## [Prompt]
Please output every line of the material as it stands, without the pictures.

## [Source data]
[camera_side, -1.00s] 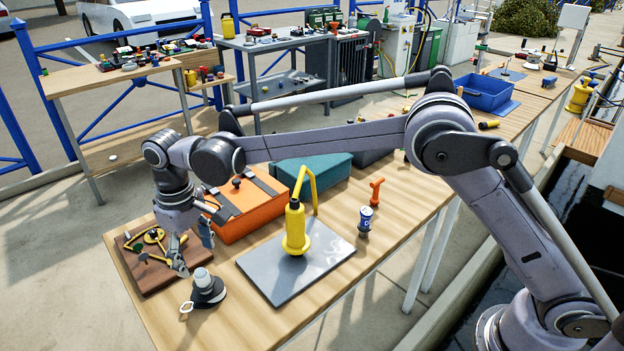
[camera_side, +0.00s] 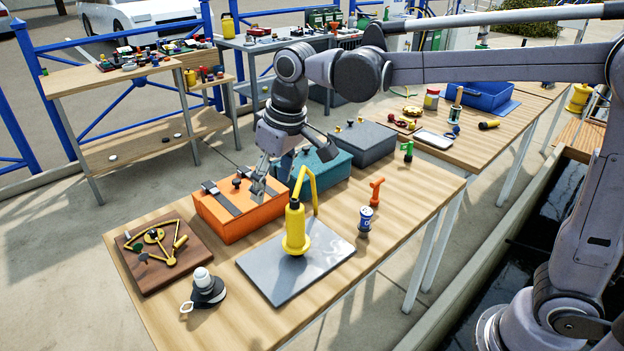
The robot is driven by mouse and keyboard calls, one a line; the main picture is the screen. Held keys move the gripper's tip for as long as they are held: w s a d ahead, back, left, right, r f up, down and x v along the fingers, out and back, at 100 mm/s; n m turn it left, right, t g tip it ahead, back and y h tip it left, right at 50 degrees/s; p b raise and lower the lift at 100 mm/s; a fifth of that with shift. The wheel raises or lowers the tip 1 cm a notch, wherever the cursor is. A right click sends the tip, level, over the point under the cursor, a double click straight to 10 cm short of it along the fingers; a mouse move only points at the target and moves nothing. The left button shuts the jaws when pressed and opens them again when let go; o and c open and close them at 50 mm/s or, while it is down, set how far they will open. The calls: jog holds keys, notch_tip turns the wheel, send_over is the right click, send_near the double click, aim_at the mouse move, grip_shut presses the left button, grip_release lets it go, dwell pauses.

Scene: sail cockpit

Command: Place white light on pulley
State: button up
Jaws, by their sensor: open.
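The white light (camera_side: 202,276) is a small pale, round-topped piece at the front left of the near table. It stands upright on top of a dark body with a metal ring at its left, which looks like the pulley (camera_side: 209,295). The exact contact between them is too small to see. My gripper (camera_side: 264,184) is open and empty, pointing down above the orange case, well behind and to the right of the light. Part of its fingers blends with the case behind.
The orange case (camera_side: 240,217) and teal case (camera_side: 322,168) stand behind. A yellow pump (camera_side: 295,230) stands on a grey plate (camera_side: 290,283). A brown board (camera_side: 190,262) holds yellow tools. A blue can (camera_side: 365,219) and orange fitting (camera_side: 376,190) are right. The front table strip is clear.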

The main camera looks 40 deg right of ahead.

## [Task output]
[camera_side, -1.00s] 
[camera_side, +0.00s] 
The robot is driven by mouse and keyboard calls, one a line; the main picture is the screen. Held keys move the gripper's tip for as long as they are held: w s a d ahead, back, left, right, r f up, down and x v along the fingers, out and back, at 100 mm/s; n m turn it left, right, t g tip it ahead, back and y h tip it left, right at 50 degrees/s; p b raise and lower the lift at 100 mm/s; a fifth of that with shift. The wheel raises or lowers the tip 1 cm a notch, wherever the cursor is. A right click sends the tip, level, over the point under the cursor, a double click straight to 10 cm short of it along the fingers; a mouse move only points at the target and moves nothing. The left button shuts the jaws when pressed and opens them again when let go; o and c open and close them at 50 mm/s or, while it is down, set how far they will open. The calls: jog holds keys, notch_tip turns the wheel, send_over is the right click, send_near the double click, aim_at the mouse move, grip_shut presses the left button, grip_release lets it go, dwell pauses.

Scene: sail cockpit

Command: Place white light on pulley
State: button up
Jaws, by their sensor: open.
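The white light (camera_side: 202,276) is a small pale, round-topped piece at the front left of the near table. It stands upright on top of a dark body with a metal ring at its left, which looks like the pulley (camera_side: 209,295). The exact contact between them is too small to see. My gripper (camera_side: 264,184) is open and empty, pointing down above the orange case, well behind and to the right of the light. Part of its fingers blends with the case behind.
The orange case (camera_side: 240,217) and teal case (camera_side: 322,168) stand behind. A yellow pump (camera_side: 295,230) stands on a grey plate (camera_side: 290,283). A brown board (camera_side: 190,262) holds yellow tools. A blue can (camera_side: 365,219) and orange fitting (camera_side: 376,190) are right. The front table strip is clear.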

The main camera looks 40 deg right of ahead.

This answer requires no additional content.